[Robot episode data]
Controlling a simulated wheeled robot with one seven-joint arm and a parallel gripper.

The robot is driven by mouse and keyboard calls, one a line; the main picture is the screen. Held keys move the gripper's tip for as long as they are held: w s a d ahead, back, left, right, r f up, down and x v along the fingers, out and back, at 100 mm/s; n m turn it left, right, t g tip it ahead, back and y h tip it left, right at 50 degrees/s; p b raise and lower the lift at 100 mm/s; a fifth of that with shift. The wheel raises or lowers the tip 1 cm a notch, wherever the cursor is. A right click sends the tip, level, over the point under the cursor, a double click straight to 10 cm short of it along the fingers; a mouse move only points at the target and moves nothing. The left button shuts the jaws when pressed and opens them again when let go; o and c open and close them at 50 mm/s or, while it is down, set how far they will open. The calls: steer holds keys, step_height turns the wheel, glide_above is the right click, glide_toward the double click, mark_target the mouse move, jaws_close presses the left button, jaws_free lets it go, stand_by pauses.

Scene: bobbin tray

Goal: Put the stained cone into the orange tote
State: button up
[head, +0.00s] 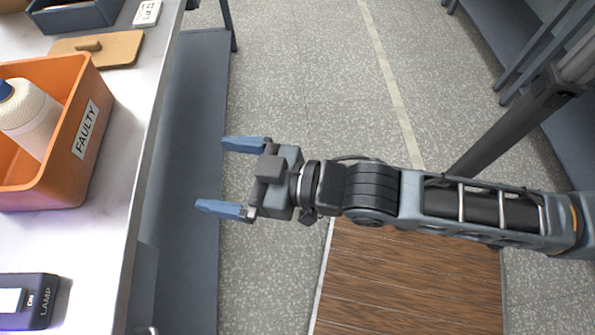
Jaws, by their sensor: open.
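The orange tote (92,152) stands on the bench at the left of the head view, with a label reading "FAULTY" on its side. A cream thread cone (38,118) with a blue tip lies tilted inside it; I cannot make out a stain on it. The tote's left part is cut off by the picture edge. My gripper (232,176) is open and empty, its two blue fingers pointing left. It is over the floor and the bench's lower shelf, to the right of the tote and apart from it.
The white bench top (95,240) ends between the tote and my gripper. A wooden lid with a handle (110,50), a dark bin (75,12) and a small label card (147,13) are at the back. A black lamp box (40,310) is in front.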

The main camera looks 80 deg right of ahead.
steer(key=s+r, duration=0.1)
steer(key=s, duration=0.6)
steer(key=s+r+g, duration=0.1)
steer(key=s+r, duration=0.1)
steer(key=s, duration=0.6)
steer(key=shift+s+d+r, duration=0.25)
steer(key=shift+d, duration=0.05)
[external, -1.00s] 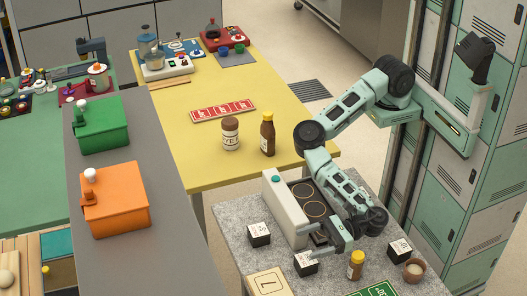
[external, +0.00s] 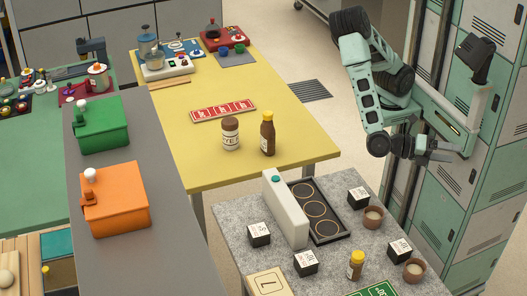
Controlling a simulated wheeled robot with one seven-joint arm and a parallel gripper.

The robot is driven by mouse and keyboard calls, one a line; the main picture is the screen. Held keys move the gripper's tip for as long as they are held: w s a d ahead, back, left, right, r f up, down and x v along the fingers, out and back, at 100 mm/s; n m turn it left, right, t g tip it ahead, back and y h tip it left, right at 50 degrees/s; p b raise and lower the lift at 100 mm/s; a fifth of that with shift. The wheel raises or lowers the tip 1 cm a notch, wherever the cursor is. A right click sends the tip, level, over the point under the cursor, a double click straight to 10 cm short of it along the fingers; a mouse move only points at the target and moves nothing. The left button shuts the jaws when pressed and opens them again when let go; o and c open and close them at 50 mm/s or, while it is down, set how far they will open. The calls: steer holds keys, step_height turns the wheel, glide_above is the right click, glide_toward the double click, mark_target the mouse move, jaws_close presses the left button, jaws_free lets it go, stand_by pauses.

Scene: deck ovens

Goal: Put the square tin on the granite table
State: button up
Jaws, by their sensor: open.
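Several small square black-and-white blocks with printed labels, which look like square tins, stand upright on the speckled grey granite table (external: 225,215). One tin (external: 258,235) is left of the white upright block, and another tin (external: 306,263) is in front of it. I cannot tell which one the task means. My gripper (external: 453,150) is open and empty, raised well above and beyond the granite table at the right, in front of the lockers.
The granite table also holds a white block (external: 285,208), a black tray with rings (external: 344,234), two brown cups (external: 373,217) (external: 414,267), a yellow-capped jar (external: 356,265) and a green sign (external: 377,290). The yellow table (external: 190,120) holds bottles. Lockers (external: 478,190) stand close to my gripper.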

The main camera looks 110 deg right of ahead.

### Objective
Transcribe every record above exactly, leaving out the pictures.

### Task result
Controlling a simulated wheeled robot with one seven-joint arm and a parallel gripper.

The robot is driven by mouse and keyboard calls, one a line; the main picture is the screen. Held keys move the gripper's tip for as long as they are held: w s a d ahead, back, left, right, r f up, down and x v along the fingers, out and back, at 100 mm/s; n m turn it left, right, t g tip it ahead, back and y h tip it left, right at 50 degrees/s; p b raise and lower the lift at 100 mm/s; a fifth of that with shift. The wheel raises or lowers the tip 1 cm a notch, wherever the cursor is. A right click sends the tip, level, over the point under the cursor, a double click straight to 10 cm short of it along the fingers; a mouse move only points at the target and moves nothing. The left button shuts the jaws when pressed and opens them again when let go; o and c open and close them at 50 mm/s or, while it is down, set how far they will open. The calls: steer holds keys, step_height turns the wheel, glide_above is the right click, glide_toward the double click, mark_target the mouse move, jaws_close presses the left button, jaws_free lets it go, stand_by pauses.

Scene: bobbin tray

Goal: Put the stained cone into the orange tote
State: button up
[head, +0.00s] 
Jaws, by their sensor: open.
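The orange tote (92,152) stands on the bench at the left of the head view, with a label reading "FAULTY" on its side. A cream thread cone (38,118) with a blue tip lies tilted inside it; I cannot make out a stain on it. The tote's left part is cut off by the picture edge. My gripper (232,176) is open and empty, its two blue fingers pointing left. It is over the floor and the bench's lower shelf, to the right of the tote and apart from it.
The white bench top (95,240) ends between the tote and my gripper. A wooden lid with a handle (110,50), a dark bin (75,12) and a small label card (147,13) are at the back. A black lamp box (40,310) is in front.

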The main camera looks 80 deg right of ahead.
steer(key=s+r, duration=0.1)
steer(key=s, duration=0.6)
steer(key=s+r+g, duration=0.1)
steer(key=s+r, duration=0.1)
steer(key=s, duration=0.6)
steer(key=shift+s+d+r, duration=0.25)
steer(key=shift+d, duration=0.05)
[external, -1.00s] 
[external, +0.00s] 
Controlling a simulated wheeled robot with one seven-joint arm and a parallel gripper.

The robot is driven by mouse and keyboard calls, one a line; the main picture is the screen. Held keys move the gripper's tip for as long as they are held: w s a d ahead, back, left, right, r f up, down and x v along the fingers, out and back, at 100 mm/s; n m turn it left, right, t g tip it ahead, back and y h tip it left, right at 50 degrees/s; p b raise and lower the lift at 100 mm/s; a fifth of that with shift. The wheel raises or lowers the tip 1 cm a notch, wherever the cursor is. A right click sends the tip, level, over the point under the cursor, a double click straight to 10 cm short of it along the fingers; a mouse move only points at the target and moves nothing. The left button shuts the jaws when pressed and opens them again when let go; o and c open and close them at 50 mm/s or, while it is down, set how far they will open. The calls: steer holds keys, step_height turns the wheel, glide_above is the right click, glide_toward the double click, mark_target the mouse move, jaws_close presses the left button, jaws_free lets it go, stand_by pauses.

Scene: deck ovens

Goal: Put the square tin on the granite table
State: button up
Jaws, by their sensor: open.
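Several small square black-and-white blocks with printed labels, which look like square tins, stand upright on the speckled grey granite table (external: 225,215). One tin (external: 258,235) is left of the white upright block, and another tin (external: 306,263) is in front of it. I cannot tell which one the task means. My gripper (external: 453,150) is open and empty, raised well above and beyond the granite table at the right, in front of the lockers.
The granite table also holds a white block (external: 285,208), a black tray with rings (external: 344,234), two brown cups (external: 373,217) (external: 414,267), a yellow-capped jar (external: 356,265) and a green sign (external: 377,290). The yellow table (external: 190,120) holds bottles. Lockers (external: 478,190) stand close to my gripper.

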The main camera looks 110 deg right of ahead.

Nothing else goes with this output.